**Given request**
Every line with the word "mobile" in it should be extracted from the data that follows.
..............................
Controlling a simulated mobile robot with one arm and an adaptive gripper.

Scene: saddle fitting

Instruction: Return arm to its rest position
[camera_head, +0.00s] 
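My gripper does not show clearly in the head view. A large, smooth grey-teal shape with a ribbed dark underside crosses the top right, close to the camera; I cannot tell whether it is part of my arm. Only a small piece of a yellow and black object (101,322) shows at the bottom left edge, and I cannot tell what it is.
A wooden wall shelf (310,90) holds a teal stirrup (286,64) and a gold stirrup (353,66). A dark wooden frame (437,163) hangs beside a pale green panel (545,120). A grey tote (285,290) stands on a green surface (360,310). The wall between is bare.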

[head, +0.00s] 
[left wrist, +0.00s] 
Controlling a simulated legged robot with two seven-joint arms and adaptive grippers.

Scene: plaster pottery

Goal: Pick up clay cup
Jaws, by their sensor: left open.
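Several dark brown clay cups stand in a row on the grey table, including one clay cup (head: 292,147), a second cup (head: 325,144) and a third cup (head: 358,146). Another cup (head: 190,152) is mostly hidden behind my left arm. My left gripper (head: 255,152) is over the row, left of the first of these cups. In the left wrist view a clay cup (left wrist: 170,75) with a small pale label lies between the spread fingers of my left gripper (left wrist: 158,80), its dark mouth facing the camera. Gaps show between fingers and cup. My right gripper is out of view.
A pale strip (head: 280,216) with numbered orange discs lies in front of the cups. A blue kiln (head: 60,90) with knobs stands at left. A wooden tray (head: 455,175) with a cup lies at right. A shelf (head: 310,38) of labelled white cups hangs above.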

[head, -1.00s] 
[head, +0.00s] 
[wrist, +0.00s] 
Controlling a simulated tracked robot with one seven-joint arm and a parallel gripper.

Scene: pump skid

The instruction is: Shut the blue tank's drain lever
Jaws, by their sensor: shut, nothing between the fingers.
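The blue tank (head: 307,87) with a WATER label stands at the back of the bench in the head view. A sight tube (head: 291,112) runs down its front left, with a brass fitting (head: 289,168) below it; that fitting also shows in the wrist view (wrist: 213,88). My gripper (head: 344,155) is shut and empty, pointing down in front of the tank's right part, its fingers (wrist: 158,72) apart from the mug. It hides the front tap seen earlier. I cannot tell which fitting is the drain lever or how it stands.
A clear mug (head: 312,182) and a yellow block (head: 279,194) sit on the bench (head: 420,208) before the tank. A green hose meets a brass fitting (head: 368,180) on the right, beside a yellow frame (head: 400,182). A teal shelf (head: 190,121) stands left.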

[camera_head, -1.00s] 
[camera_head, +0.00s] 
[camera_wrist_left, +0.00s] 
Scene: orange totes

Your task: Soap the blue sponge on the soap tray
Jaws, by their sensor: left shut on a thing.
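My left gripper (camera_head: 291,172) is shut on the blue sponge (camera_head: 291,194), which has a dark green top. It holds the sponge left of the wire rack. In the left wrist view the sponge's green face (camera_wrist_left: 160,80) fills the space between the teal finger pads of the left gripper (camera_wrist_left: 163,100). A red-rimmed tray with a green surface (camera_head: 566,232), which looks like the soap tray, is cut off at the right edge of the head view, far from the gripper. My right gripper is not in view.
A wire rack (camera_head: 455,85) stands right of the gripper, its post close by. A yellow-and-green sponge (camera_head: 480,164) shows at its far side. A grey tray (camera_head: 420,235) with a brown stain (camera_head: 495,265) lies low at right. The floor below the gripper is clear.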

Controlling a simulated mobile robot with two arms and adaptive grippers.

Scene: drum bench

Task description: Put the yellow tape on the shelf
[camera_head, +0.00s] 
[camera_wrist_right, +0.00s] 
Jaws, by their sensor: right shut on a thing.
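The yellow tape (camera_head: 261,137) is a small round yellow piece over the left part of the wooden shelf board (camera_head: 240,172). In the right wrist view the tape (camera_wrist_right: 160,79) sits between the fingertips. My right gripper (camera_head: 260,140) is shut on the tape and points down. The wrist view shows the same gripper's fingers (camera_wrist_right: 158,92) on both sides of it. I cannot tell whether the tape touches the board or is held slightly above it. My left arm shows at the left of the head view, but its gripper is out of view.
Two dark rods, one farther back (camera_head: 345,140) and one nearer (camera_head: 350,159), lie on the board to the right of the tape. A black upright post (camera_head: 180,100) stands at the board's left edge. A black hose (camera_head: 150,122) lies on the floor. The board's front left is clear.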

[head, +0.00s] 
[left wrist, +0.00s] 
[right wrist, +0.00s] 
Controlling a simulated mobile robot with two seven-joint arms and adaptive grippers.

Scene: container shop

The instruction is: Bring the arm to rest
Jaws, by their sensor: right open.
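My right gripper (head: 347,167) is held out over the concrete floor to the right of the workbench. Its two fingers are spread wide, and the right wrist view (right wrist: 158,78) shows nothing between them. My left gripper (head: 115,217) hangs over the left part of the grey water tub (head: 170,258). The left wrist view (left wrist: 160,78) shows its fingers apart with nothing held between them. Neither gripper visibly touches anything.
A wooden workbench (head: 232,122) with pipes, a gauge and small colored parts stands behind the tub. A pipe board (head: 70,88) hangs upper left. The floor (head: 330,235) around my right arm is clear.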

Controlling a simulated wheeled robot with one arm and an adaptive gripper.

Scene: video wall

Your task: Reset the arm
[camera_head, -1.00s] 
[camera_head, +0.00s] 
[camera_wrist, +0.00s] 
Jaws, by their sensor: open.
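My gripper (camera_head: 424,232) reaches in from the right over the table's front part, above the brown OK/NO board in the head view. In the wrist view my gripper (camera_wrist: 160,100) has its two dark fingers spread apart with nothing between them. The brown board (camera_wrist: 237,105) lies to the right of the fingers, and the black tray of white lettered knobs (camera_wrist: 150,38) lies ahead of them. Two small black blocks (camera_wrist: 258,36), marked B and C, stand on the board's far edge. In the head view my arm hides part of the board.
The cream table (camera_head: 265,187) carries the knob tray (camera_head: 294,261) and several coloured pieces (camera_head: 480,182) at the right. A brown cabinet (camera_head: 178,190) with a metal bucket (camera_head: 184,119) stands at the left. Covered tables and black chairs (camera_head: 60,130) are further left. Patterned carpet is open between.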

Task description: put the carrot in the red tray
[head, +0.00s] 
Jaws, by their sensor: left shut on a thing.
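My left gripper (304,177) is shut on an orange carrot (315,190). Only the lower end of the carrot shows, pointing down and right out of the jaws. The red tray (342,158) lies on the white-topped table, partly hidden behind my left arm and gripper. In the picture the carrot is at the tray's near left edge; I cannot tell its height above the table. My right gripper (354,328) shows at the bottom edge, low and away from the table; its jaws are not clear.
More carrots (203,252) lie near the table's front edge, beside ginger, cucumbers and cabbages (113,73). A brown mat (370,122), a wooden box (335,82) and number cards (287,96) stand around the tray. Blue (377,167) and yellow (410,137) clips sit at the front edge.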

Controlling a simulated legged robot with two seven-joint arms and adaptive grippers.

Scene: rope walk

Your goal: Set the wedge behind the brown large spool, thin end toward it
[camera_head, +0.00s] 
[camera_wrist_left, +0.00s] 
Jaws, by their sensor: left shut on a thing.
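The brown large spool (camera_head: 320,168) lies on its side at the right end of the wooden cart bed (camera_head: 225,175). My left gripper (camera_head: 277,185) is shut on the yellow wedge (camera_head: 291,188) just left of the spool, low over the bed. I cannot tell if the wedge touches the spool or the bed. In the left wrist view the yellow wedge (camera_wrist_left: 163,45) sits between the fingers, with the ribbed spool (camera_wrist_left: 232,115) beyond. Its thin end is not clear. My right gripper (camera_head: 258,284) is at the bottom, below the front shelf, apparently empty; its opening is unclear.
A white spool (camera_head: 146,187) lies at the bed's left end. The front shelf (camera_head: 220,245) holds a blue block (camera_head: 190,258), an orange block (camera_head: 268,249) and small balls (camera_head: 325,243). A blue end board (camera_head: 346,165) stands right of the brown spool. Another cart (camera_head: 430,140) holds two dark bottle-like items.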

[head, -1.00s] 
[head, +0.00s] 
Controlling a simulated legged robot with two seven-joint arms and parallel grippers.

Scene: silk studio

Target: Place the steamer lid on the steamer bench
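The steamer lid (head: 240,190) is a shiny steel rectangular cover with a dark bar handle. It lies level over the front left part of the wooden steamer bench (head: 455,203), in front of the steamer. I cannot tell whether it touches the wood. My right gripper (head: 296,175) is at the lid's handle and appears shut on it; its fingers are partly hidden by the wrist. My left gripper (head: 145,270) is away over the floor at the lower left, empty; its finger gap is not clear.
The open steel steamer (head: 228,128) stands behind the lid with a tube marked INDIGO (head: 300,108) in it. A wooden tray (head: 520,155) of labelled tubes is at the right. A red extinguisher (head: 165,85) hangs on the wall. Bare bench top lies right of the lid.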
..............................
**Response to this exercise**
Controlling a simulated mobile robot with one arm and an adaptive gripper.
Controlling a simulated mobile robot with two arms and adaptive grippers.
Controlling a simulated mobile robot with two seven-joint arms and adaptive grippers.

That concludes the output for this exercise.